*EXERCISE INSTRUCTIONS*.
Give the listing again in full, exactly as written.
• • • • • • •
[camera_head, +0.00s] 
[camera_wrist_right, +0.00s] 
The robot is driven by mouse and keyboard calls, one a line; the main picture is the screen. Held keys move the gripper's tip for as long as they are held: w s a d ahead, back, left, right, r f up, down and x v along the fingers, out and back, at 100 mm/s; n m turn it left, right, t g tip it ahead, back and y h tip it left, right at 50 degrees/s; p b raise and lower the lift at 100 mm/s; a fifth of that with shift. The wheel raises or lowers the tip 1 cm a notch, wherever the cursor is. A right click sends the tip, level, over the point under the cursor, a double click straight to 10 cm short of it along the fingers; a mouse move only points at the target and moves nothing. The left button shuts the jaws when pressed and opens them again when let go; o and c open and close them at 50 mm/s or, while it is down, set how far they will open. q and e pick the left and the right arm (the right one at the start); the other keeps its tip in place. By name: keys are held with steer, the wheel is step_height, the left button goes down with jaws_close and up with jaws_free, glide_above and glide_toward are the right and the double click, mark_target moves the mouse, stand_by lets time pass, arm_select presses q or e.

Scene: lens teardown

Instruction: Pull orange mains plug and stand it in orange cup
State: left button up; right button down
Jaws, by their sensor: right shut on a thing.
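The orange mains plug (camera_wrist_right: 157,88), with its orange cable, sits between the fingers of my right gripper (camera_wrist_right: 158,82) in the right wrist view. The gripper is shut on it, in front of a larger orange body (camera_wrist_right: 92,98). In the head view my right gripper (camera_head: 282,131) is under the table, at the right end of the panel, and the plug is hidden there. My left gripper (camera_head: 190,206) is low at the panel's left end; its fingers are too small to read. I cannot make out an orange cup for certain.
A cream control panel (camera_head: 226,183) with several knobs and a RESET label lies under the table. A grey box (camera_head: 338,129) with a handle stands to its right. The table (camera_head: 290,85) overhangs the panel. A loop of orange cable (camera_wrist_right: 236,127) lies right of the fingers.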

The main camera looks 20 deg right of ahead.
• • • • • • •
*TASK RESPONSE*.
[camera_head, +0.00s] 
[camera_wrist_right, +0.00s] 
The robot is driven by mouse and keyboard calls, one a line; the main picture is the screen. Held keys move the gripper's tip for as long as they are held: w s a d ahead, back, left, right, r f up, down and x v along the fingers, out and back, at 100 mm/s; n m turn it left, right, t g tip it ahead, back and y h tip it left, right at 50 degrees/s; p b raise and lower the lift at 100 mm/s; a fifth of that with shift. The wheel raises or lowers the tip 1 cm a notch, wherever the cursor is. A right click sends the tip, level, over the point under the cursor, a double click straight to 10 cm short of it along the fingers; a mouse move only points at the target and moves nothing. The left button shuts the jaws when pressed and opens them again when let go; o and c open and close them at 50 mm/s or, while it is down, set how far they will open. q and e pick the left and the right arm (the right one at the start); the other keeps its tip in place. By name: keys are held with steer, the wheel is step_height, the left button goes down with jaws_close and up with jaws_free, glide_above and glide_toward are the right and the double click, mark_target moves the mouse, stand_by lets time pass, arm_select presses q or e.

Scene: lens teardown

Instruction: Pull orange mains plug and stand it in orange cup
State: left button up; right button down
Jaws, by their sensor: right shut on a thing.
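The orange mains plug (camera_wrist_right: 157,88), with its orange cable, sits between the fingers of my right gripper (camera_wrist_right: 158,82) in the right wrist view. The gripper is shut on it, in front of a larger orange body (camera_wrist_right: 92,98). In the head view my right gripper (camera_head: 282,131) is under the table, at the right end of the panel, and the plug is hidden there. My left gripper (camera_head: 190,206) is low at the panel's left end; its fingers are too small to read. I cannot make out an orange cup for certain.
A cream control panel (camera_head: 226,183) with several knobs and a RESET label lies under the table. A grey box (camera_head: 338,129) with a handle stands to its right. The table (camera_head: 290,85) overhangs the panel. A loop of orange cable (camera_wrist_right: 236,127) lies right of the fingers.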

The main camera looks 20 deg right of ahead.

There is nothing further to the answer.